E’ lungo l’elenco dei Paesi da cui provengono i migranti: Angola, Burundi, Chad, Congo, Eritrea, Etiopia, Liberia, Mali, Mauritania, Niger, Nigeria, Repubblica centro africana, Ruanda, Senegal, Sierra Leone, Somalia, Sudan (Sud Sudan), Uganda, Yemen. I Paesi della fascia mediterranea (come Algeria, Tunisia ed Egitto, solo per citarne alcuni) rappresentano ancora una parte importante di coloro che tentano la traversata del Mare Nostrum. Senza dubbio sono i paesi della fascia sub Sahariana a generare la mole più elevata di persone in fuga. Tra questi vi sono l’Angola, il Congo, la Repubblica Centro Africana o il Niger e la Nigeria,
I motivi dell’esodo? Persecuzioni religiose (Isis, Boko Haram) o etniche in Paesi come Siria, Iraq, Eritrea e paesi limitrofi; instabilità in Libia. Nell’entroterra infuriano le guerre civili per il controllo di materie prime, come diamanti, oro, platino, petrolio, gas, uranio (è ampio l’elenco dei cosiddetti Rem, ovvero Rare earth materials, disponibili in questi paesi).
Per arrivare in Europa per lo più si sbarca sulle coste italiane, il punto di arrivo di una delle principali rotte percorse dagli emigranti africani: quella che parte dall’Africa orientale e raggiunge la Libia risalendo il Sudan. Dall’Africa occidentale, invece, di solito gli emigranti confluiscono in Mauritania e di lì si dirigono in Marocco per imbarcarsi alla volta della Spagna o dirigersi anch’essi in Libia.

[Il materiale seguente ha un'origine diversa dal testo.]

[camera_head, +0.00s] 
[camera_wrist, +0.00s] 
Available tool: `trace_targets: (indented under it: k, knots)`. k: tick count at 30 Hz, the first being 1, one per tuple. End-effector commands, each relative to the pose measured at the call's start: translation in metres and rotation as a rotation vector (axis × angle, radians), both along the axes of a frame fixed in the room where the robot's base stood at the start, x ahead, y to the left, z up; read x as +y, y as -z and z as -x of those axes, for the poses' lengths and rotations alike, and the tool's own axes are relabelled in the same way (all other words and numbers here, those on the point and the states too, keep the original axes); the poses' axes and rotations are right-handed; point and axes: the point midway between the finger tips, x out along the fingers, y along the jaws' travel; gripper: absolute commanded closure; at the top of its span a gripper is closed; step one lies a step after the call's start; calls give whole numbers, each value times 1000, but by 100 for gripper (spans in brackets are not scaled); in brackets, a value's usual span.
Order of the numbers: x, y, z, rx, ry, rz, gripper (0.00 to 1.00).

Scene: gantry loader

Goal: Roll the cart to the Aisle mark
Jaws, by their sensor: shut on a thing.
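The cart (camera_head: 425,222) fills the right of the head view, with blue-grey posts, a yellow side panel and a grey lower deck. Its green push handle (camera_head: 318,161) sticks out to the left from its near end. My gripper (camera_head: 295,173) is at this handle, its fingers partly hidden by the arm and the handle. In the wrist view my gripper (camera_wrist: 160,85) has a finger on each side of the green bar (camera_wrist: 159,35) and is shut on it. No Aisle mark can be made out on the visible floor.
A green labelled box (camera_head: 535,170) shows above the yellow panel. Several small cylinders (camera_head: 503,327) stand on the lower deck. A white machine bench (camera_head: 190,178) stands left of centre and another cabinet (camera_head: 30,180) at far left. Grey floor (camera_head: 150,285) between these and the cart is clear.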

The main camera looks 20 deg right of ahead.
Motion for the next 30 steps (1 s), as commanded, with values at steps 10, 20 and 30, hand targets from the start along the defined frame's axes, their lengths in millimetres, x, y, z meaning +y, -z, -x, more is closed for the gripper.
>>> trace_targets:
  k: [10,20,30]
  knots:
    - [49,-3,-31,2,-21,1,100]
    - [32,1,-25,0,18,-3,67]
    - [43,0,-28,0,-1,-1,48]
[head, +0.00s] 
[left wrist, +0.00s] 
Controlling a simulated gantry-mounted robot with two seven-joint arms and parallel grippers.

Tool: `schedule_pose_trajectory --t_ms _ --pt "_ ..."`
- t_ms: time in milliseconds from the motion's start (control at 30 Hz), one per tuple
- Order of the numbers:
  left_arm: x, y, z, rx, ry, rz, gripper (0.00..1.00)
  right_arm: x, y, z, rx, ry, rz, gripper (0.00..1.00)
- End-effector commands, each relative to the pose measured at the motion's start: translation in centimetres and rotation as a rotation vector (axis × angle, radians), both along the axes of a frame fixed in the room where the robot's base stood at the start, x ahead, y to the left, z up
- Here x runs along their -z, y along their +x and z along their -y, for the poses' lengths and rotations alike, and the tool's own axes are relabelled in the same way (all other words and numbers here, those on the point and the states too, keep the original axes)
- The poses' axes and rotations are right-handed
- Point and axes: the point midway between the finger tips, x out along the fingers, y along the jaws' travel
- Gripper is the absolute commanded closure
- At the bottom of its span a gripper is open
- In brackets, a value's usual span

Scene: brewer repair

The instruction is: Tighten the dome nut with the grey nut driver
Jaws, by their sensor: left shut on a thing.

Per coloro che devono attraversare il deserto del Sinai li aspetta l’inferno. Lì esiste un vero e proprio traffico di merce umana avviato dai Rashaida, una tribù sudanese. Sequestrano le persone per chiederne il riscatto oppure rivenderli ad altre tribù, egiziane queste ultime, che a loro volta ne trattano il riscatto o vendono ad altri la “merce” che, di passaggio in passaggio, acquista sempre più valore fino a raggiungere le decine di migliaia di dollari. “Quando chiamano per chiedere i soldi – racconta la dottoressa Alganesh Fessaha, eritrea, che lavora per l’organizzazione non governativa Gandhi e da anni si occupa dei propri connazionali in difficoltà – i prigionieri vengono picchiati, viene loro versata addosso dell’acqua, poi viene attaccata la corrente così che le scosse elettriche li facciano urlare di più”. Il destino di chi non ha nessuno che sia in grado di riscattarlo è terribile. Finisce i suoi giorni come schiavo, costretto a lavorare in condizioni inumane nei campi e altrove. Altrimenti viene ucciso per espiantarne gli organi e venderli al mercato nero al Cairo. Neanche i bambini vengono risparmiati.
In questo contesto sono gravissime le responsabilità della comunità internazionale, perché queste persone fuggono da Stati dove non c’è libertà, né diritti, né economia; dove l’estremismo religioso s’impone con il terrore. Tutto però si muove tra l’indifferenza dei governi occidentali e la spietatezza dei regimi locali; sostenuti, quest’ultimi, non solo da America ed Europa, ma anche dalla Russia, dalla Cina, sia per accedere a fonti energetiche che per foraggiare il business della vendita delle armi. Dunque materie prime, armi, traffico di organi, nuovi schiavi: dietro all’esodo – che spesso si conclude in mattanza – c’è questo enorme business. Gestito ipocritamente dai governi occidentali, che non avendo interesse a intervenire nei Paesi d’origine creano le condizioni per la migrazione forzata. Uno, cento, mille morti in più non fanno differenza.